## [What is needed]
Please print exactly the lines below, from the start of the material up to and including the line with "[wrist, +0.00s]", but none of the pictures.

## [Stored data]
-*-

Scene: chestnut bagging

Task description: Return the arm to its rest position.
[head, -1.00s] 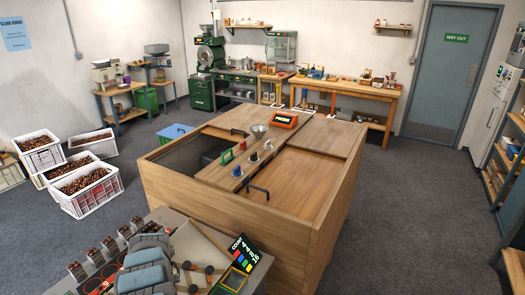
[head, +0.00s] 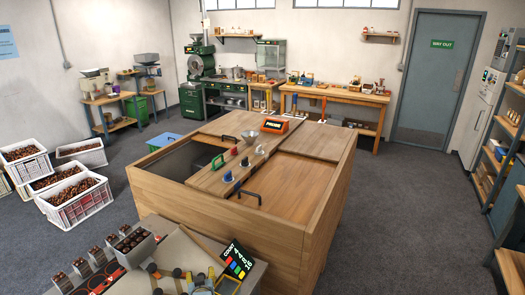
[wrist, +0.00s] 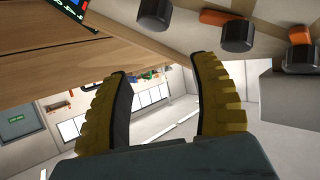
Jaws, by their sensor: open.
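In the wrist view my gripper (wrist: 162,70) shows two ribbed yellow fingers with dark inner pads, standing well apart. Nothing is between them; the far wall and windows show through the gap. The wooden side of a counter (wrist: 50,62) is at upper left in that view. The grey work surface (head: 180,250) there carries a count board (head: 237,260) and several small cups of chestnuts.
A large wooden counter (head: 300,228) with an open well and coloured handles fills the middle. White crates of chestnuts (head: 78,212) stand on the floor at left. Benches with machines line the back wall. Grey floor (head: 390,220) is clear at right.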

-*-

## [Exercise solution]
Scene: chestnut bagging

Task description: Return the arm to its rest position.
[head, -1.00s] 
[head, +0.00s] 
[wrist, +0.00s] 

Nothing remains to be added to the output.